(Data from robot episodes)
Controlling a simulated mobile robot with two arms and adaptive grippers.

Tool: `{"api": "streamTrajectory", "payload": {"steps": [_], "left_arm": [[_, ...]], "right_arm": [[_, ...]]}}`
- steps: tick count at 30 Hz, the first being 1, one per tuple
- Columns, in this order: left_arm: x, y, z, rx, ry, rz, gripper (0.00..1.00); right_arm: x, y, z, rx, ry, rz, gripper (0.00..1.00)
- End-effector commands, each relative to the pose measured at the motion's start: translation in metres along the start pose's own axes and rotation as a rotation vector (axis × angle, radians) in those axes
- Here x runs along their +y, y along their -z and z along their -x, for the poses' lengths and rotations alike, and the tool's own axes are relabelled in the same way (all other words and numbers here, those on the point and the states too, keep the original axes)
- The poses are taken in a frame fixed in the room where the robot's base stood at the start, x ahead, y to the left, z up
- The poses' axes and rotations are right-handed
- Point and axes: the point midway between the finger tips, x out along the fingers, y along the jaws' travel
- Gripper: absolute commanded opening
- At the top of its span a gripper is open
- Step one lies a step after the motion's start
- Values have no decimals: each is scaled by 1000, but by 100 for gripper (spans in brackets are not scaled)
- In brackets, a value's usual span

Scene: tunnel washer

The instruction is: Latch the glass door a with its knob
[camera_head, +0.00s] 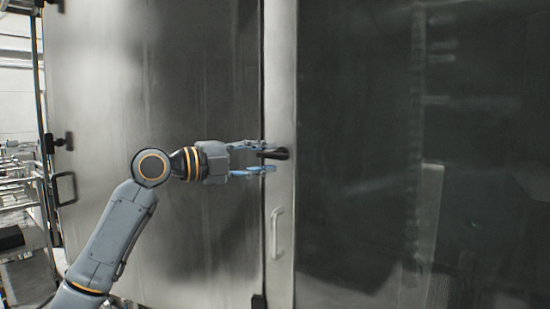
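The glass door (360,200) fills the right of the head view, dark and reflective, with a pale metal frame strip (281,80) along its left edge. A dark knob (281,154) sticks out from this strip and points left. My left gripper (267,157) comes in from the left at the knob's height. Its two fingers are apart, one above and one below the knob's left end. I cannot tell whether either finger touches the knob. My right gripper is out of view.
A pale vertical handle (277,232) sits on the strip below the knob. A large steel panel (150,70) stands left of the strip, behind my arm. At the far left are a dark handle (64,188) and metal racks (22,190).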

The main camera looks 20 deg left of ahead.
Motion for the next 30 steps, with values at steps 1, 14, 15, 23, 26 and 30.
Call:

* * *

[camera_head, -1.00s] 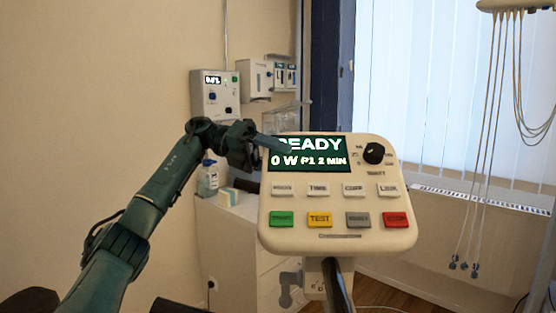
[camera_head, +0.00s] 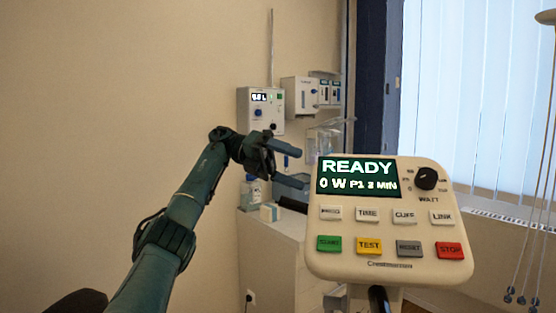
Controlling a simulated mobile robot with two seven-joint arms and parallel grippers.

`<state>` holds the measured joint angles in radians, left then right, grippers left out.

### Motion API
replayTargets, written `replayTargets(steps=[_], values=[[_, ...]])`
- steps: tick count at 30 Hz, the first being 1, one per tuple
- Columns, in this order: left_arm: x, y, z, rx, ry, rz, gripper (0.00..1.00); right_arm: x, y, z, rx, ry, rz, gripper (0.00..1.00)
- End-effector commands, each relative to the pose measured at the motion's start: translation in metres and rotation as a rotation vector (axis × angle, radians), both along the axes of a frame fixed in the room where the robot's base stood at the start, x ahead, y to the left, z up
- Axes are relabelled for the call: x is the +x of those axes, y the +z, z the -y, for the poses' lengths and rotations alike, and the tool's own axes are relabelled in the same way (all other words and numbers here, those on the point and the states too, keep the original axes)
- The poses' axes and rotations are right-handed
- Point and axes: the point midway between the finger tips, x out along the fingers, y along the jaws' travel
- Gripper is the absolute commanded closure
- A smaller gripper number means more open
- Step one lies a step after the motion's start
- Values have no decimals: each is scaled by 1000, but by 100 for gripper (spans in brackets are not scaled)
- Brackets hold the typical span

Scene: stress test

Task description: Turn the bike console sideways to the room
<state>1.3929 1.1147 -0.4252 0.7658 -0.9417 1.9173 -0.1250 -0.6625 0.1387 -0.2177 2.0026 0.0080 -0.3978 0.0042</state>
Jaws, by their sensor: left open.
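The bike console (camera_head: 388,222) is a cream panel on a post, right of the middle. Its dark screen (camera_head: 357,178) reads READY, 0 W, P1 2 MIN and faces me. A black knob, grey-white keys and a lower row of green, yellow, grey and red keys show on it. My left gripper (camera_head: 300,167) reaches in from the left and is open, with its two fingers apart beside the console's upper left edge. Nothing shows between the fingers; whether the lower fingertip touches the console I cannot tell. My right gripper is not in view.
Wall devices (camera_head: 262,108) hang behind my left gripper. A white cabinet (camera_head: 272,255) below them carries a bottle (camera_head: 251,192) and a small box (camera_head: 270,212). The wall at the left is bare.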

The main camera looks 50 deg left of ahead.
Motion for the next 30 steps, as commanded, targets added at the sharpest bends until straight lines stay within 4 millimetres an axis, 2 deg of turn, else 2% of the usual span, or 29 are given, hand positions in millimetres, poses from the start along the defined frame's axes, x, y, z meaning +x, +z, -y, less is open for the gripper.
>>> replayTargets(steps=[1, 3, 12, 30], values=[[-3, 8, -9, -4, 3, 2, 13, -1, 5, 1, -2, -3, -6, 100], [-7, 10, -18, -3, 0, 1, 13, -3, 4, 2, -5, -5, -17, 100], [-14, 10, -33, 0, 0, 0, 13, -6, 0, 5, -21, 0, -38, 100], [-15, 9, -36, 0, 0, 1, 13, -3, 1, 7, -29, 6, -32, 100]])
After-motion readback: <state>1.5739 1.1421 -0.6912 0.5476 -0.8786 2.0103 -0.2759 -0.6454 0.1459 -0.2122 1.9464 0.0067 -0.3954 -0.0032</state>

---

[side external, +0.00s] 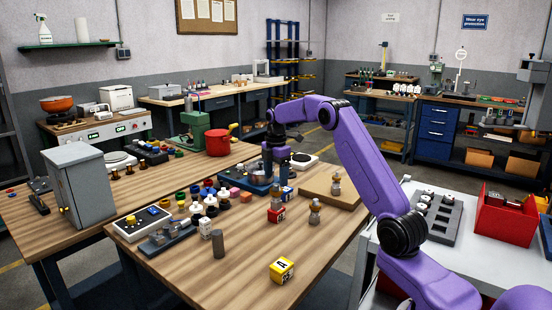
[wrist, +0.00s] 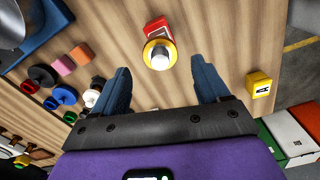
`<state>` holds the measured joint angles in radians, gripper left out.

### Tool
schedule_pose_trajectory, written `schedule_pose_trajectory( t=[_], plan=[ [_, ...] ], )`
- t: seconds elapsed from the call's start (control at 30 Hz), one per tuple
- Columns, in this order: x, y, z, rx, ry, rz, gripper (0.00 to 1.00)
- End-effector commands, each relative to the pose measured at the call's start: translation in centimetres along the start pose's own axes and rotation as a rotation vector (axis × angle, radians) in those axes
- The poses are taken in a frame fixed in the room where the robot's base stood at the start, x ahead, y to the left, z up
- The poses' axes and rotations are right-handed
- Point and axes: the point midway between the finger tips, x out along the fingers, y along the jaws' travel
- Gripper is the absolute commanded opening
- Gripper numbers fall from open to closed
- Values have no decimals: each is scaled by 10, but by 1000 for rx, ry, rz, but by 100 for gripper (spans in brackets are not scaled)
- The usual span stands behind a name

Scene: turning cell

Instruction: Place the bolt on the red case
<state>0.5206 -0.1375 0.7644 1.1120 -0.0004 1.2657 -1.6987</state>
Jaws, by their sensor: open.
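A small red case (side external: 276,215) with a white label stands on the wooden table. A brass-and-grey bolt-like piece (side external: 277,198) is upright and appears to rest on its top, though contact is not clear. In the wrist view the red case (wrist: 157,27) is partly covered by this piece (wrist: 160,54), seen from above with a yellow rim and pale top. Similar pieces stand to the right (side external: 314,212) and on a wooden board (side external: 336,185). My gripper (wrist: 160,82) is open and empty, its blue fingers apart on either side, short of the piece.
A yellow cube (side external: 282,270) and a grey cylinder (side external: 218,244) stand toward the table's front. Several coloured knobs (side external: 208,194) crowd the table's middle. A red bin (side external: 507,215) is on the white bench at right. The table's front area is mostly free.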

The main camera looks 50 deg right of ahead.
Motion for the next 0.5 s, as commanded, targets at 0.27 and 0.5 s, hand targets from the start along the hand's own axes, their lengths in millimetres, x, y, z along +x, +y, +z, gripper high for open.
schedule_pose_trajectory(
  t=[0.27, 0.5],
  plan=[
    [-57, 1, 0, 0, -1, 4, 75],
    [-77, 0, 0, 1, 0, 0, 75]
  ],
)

● Your instructions
The lines to return run from the one containing "- t: seconds" down to the one containing "(0.00 to 1.00)"; give them exactly, both included, and no others.

● The completed task
- t: seconds elapsed from the call's start (control at 30 Hz), one per tuple
- Columns, in this order: x, y, z, rx, ry, rz, gripper (0.00 to 1.00)

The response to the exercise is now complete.